(Entries from a robot dataset)
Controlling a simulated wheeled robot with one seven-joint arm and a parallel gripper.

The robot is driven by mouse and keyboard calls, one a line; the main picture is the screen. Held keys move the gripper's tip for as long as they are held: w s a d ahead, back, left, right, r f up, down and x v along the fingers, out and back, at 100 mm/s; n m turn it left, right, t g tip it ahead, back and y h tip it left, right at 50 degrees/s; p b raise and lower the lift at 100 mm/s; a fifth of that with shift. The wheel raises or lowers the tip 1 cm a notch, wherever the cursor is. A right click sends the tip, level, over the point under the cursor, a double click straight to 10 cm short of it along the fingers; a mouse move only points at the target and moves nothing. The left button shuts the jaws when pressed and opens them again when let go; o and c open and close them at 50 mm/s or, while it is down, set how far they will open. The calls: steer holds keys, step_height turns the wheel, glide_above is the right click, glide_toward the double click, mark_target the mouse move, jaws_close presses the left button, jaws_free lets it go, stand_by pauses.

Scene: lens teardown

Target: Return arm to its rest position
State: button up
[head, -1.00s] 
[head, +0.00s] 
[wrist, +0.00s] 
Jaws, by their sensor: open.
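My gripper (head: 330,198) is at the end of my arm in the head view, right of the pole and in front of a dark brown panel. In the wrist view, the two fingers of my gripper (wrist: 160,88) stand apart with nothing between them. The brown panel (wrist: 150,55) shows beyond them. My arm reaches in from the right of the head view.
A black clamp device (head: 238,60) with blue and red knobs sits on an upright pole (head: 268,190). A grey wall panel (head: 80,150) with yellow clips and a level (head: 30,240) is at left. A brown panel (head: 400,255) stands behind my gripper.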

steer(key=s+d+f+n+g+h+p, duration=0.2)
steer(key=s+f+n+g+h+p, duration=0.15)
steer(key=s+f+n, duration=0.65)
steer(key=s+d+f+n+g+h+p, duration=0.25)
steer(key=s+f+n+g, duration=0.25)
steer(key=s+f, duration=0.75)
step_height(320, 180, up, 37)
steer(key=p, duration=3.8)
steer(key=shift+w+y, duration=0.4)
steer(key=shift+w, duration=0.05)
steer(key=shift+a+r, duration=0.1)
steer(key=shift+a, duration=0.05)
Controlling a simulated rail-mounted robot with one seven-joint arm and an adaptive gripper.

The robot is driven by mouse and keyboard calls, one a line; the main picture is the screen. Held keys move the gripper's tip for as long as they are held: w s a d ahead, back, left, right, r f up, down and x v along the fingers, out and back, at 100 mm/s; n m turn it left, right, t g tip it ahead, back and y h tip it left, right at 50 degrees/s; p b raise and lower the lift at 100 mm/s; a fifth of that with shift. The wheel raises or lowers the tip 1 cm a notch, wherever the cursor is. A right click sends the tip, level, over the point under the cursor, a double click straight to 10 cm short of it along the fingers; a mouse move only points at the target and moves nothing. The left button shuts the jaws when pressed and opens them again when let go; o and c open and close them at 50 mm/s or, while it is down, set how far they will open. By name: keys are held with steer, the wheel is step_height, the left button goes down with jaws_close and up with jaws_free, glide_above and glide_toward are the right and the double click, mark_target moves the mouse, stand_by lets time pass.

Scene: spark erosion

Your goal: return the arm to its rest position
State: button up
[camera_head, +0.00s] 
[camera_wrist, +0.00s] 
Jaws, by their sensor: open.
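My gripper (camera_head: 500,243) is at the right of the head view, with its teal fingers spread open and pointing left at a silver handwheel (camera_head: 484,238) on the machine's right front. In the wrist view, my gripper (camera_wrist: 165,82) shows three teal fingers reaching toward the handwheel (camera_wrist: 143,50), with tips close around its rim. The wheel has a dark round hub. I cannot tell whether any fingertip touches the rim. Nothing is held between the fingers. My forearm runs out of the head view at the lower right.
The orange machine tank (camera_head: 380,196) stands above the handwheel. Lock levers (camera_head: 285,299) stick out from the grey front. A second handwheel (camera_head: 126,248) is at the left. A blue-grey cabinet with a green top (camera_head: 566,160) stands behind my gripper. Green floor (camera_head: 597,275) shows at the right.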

→ TASK DESCRIPTION
Look through the listing and extract every line with "Scene" in it.

→ EXPECTED ANSWER
Scene: lens teardown
Scene: spark erosion

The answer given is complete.